Your goal | Print the records below exactly, from the line containing "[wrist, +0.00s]" down to the line containing "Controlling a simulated", both lines included, and omit every picture.

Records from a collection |
## begin

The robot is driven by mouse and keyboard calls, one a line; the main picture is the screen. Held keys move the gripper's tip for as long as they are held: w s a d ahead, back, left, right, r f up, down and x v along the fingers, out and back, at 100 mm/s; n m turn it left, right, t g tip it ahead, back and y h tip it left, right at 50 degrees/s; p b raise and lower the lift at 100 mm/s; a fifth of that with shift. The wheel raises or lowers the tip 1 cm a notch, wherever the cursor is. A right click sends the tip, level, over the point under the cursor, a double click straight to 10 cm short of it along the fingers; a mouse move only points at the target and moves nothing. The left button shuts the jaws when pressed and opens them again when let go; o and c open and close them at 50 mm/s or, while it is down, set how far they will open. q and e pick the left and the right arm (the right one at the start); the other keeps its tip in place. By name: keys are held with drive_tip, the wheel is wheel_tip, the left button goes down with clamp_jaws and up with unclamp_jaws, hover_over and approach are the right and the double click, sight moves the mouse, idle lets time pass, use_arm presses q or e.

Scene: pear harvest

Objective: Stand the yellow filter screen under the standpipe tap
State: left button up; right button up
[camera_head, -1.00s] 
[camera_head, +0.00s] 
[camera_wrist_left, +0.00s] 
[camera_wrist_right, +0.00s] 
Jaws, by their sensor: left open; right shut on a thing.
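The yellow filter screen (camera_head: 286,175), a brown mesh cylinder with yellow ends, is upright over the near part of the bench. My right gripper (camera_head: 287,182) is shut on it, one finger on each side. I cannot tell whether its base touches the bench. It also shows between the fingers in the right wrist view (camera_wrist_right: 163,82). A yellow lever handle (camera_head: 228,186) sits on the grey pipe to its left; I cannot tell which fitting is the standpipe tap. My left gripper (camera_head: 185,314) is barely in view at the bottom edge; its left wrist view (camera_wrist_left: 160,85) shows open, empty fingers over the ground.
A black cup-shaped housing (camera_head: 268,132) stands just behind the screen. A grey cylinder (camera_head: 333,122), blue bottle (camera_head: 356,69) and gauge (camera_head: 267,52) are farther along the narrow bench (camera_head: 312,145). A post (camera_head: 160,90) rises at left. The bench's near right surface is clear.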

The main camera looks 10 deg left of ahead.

## end
## begin

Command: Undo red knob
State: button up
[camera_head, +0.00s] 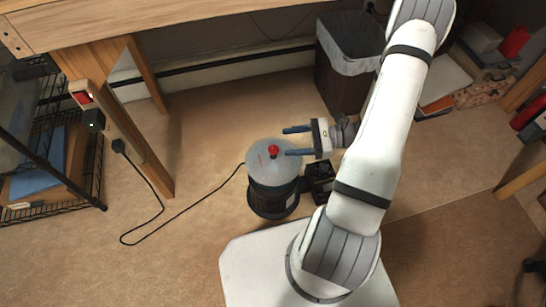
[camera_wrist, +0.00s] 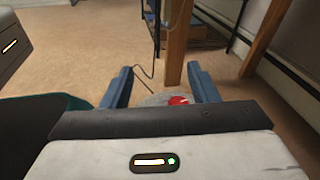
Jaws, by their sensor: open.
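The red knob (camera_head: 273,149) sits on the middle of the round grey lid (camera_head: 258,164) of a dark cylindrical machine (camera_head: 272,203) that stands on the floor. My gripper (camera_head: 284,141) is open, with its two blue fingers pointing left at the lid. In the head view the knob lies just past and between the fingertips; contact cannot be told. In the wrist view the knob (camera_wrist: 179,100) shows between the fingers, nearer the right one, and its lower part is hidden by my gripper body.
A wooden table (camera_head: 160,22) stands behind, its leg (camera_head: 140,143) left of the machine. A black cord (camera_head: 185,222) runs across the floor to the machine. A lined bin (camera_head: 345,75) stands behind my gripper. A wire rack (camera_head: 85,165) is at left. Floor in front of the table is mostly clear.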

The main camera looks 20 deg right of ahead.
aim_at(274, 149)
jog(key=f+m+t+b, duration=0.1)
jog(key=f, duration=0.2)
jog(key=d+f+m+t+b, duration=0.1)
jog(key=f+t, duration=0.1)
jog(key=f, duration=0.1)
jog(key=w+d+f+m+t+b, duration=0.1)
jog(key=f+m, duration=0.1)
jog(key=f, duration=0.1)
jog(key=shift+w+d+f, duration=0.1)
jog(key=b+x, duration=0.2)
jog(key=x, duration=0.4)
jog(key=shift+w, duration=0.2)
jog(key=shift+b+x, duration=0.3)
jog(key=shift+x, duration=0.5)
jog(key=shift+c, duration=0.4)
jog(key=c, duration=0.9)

## end
## begin

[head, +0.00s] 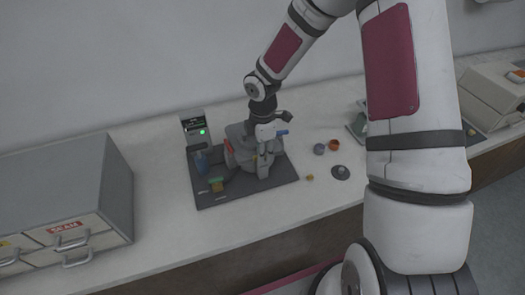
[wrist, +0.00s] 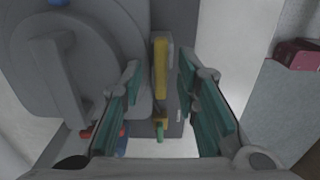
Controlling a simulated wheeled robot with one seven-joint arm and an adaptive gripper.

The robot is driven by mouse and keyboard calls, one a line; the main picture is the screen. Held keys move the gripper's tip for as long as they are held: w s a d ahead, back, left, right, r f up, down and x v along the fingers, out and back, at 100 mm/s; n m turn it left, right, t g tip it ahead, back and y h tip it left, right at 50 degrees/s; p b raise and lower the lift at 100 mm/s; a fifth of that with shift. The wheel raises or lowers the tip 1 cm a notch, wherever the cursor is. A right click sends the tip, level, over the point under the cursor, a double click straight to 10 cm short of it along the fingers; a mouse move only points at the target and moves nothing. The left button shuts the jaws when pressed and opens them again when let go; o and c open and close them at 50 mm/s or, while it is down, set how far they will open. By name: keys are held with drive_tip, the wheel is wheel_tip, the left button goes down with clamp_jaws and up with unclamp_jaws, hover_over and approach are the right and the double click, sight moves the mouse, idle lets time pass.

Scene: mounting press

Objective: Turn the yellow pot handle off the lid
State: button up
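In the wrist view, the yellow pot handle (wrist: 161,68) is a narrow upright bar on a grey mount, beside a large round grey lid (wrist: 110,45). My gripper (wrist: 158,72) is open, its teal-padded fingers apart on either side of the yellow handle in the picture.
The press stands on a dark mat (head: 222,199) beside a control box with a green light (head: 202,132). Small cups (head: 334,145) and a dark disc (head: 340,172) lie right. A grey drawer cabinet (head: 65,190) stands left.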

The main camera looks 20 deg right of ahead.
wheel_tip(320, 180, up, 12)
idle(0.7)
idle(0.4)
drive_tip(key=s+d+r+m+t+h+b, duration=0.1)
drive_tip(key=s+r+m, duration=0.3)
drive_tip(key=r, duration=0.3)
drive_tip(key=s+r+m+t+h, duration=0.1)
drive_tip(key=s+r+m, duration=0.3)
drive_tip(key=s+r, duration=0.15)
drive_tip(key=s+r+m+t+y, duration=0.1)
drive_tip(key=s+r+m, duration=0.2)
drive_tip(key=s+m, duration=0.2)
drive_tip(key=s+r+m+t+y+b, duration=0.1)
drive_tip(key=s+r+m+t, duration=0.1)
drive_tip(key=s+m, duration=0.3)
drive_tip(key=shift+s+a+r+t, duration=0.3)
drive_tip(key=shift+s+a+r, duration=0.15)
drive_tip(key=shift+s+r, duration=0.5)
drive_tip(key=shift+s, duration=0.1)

## end

The answer |
[wrist, +0.00s] 
Controlling a simulated wheeled robot with one seven-joint arm and an adaptive gripper.

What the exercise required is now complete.